** Begin Data extract **
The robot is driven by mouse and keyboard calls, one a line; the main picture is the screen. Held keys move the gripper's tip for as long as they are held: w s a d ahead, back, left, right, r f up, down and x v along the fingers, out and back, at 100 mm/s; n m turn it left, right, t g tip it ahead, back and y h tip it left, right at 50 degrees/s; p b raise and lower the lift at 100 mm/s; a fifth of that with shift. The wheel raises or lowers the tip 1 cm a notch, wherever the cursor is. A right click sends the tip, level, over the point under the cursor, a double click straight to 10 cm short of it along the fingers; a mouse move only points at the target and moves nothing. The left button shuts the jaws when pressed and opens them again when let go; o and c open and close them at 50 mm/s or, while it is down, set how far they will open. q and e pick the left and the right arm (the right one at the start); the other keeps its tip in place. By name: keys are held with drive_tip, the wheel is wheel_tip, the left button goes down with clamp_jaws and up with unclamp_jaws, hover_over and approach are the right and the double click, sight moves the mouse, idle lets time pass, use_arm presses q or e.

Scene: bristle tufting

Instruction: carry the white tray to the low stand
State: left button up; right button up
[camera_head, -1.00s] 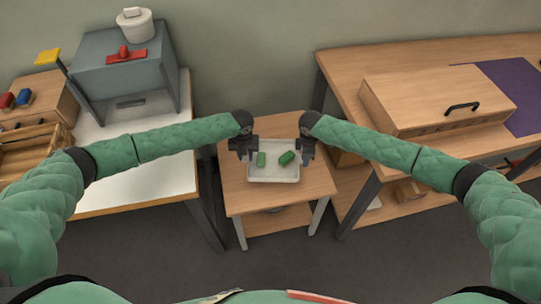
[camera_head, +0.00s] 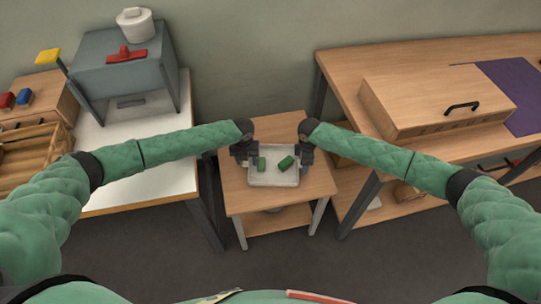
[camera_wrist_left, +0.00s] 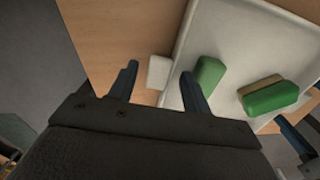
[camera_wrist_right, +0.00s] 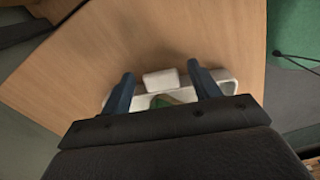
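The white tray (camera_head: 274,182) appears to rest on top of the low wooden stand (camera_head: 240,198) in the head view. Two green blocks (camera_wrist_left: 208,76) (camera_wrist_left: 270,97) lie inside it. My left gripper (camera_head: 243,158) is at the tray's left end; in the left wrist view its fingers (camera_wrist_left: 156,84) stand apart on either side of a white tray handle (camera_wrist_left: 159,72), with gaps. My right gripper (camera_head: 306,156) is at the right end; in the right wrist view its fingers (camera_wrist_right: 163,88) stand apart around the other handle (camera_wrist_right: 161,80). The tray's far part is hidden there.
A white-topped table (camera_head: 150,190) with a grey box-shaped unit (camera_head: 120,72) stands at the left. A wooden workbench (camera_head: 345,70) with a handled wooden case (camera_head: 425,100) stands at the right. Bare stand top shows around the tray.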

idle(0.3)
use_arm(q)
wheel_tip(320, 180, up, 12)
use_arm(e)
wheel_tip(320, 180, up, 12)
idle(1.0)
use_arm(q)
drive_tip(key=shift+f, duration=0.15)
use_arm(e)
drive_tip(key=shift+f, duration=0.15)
** End Data extract **
Set problem: Leave the pictures out, then copy word for word only the lines from the one containing "[camera_head, -1.00s]" through the one containing "[camera_wrist_left, +0.00s]", both included.

Right answer:
[camera_head, -1.00s] 
[camera_head, +0.00s] 
[camera_wrist_left, +0.00s] 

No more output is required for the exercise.